Robyn: I studied officially at Parsons School of Design in the Integrated Design Curriculum. But, after graduating design school, I realized that I wanted to do something that cultivated my own voice and vision. A couple days after graduating, I found myself on the crew of a 100ft long junk raft built by a collective of 30 people to float down the Mississippi river from Minneapolis to New Orleans. I learned a lot on this trip that has transformed the way I work and my interests as an artist. This includes the importance of working collaboratively—which is not easy for most artists—and the importance of working under a clear framework that helps define what and why things are made.
J: I studied architecture as an undergraduate, and my interest in the field is as strong as ever and I think apparent in my work. Besides that, most of my learning has been hands on with other artists, builders and craftspeople. I learned metalwork by working at a metal shop for many years, doing a lot of weird architectural elements and art fabrication; learned earthwork from people in Ghana who have been building houses that way for generations. The actual construction of the work is an important aspect for me, and I hope the intimate and tactile relationship that I have with the material shows through in my work.
I think seeing Richard Serra’s sculptures in person was a really powerful thing for me.
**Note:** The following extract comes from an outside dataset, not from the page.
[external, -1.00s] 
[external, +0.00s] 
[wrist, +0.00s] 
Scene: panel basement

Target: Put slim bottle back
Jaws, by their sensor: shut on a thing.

I was always interested in creating these intense psycho-spatial experiences, but found working in a formal architectural context it wasn’t usually possible. But with sculpture, anything is possible.
What do you consider the most important work of art in the world?
Robyn: I can’t really pick favorites, or superlatives. I have seen many pieces of art that have moved me, and this seems to be the important thing. I can’t put these feelings into hierarchies.